FIVE questions to ask before planning a student trip to Costa Rica!


hands-on-conservationChances are you didn’t take a class on “traveling with your students” while you were getting your degree in Education.  That’s why we’re here to offer some advice.   EcoTeach has been providing student educational trips to Costa Rica for twenty years.   We’ve attended hundreds of parent meetings, had conversations with countless school administrators and asked for feedback from all our teacher trip leaders.

Ask yourself these questions before planning your student educational trip to Costa Rica:

1.      What are your educational goals for your students?

Are you a Spanish teacher who wants your students to practice speaking the language?

A science teacher who wants to provide opportunities for hands-on conservation and ecology work?

A humanities teacher who wants students to explore other cultures, communities and ways of living?

An educational student trip to Costa Rica opens the door for a multitude of learning experiences.   Your travel provider should be able to make recommendations and offer activities/ experiences that meet your goals and expectations for your student trip to Costa Rica.  And remember, just because it’s not listed on the trip itinerary, doesn’t mean it’s not possible.  Each year, EcoTeach customizes more than 60% of our trips for middle school, high school and college student groups.

 2.     How will students pay for their trip to Costa Rica? 

This is perhaps the most frequently asked question when it comes to planning a student trip to Costa Rica.

Most groups engage in fundraising activities to offset the cost of the trip.  Determine if you want to take on this responsibility or delegate to a willing parent or student.  Start talking with local businesses that might be interested in making a donation.    Meet with your local rotary club and ask for fundraising help.    Call a local reporter and tell them about your students and what they hope to learn by taking a trip to Costa Rica.  Reporters are always looking for stories and this could be a great way to generate publicity and support for your student travelers.

Also, don’t forget about social media and on-line fundraising organizations that exist to make fundraising easy.   (EcoTeach works with WePay as they will make a donation to the EcoTeach Foundation, an organization that supports the projects that your students will visit, for each student who signs up to use their fundraising platform.)

 Ask your travel provider these questions:

 3.    What’s included in the trip price?   

All-inclusive doesn’t always mean everything is included.  Sure, meals, accommodations and transportation are a large part of any trip but additional activities can really add up if not included in the price.  Ask your travel provider to itemize additional expenses or fees.

What activities are not included in the overall trip price?  What is the means of transportation?
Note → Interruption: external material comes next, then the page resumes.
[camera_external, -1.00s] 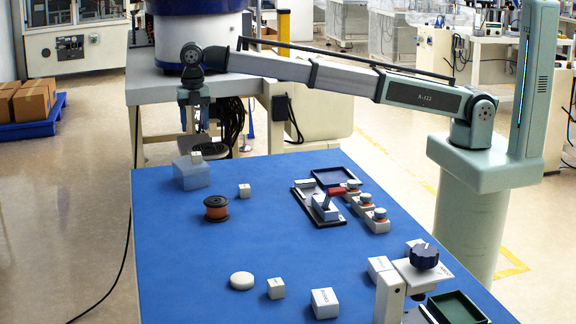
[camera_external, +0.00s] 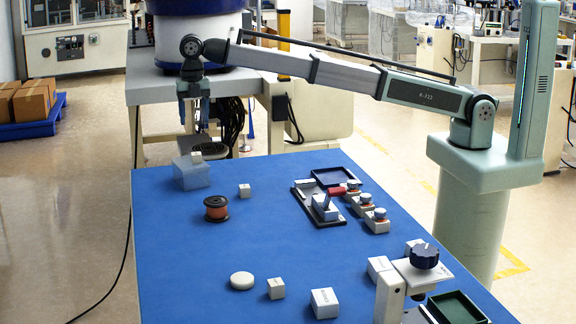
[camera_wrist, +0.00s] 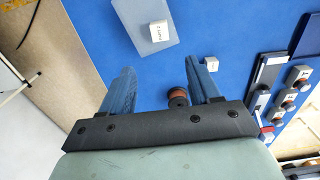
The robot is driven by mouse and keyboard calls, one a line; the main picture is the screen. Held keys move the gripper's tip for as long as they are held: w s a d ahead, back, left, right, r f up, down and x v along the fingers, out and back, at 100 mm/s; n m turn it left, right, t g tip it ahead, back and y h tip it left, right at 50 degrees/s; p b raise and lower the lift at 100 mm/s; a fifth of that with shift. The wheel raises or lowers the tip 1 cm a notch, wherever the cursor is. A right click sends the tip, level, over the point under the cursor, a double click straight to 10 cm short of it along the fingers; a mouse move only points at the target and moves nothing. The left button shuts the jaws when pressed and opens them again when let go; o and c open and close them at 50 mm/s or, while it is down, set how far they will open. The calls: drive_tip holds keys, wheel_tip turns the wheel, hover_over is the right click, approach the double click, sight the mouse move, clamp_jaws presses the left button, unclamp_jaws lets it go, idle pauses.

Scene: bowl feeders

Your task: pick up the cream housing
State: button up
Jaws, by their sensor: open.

Does the trip leader travel for free including airfare?  Will your group be joined by another student group?  Many teachers are often surprised to find that their group will be joined by another student group.

4.      May I speak with other trip leaders who travel with your company?

You can collect great insight by talking with other trip leaders who have taken student trips with a company.  Was the company easy to work with?   Were they organized?   Did the tour guides add value to the trip?  Were they engaged with the students?  Did they take advantage of learning opportunities during the trip?  How were the accommodations?  Did the trip meet your expectations?   If yes, what were the highlights?    Did they deliver what was promised?

Before you start registering students for your trip to Costa Rica, ask yourself:

5.      Did I set the correct expectations for students signing up for the trip?

You may have high hopes of planning a life changing experience for your students but what are their expectations?    Did they sign up to experience another culture, volunteer to support a community project or practice their Spanish?   Are they expecting a chance to kick back with friends and relax on the beach?

Setting expectations is one of the most important aspects of trip planning.  If your trip will be focused on service work, students should expect to stay in modest (or rustic) accommodations and spend their time volunteering and giving back.   If you’d like your trip to include education, culture, adventure and relaxation, be sure your students don’t skip over the educational activities on the itinerary and focus on the “play” days.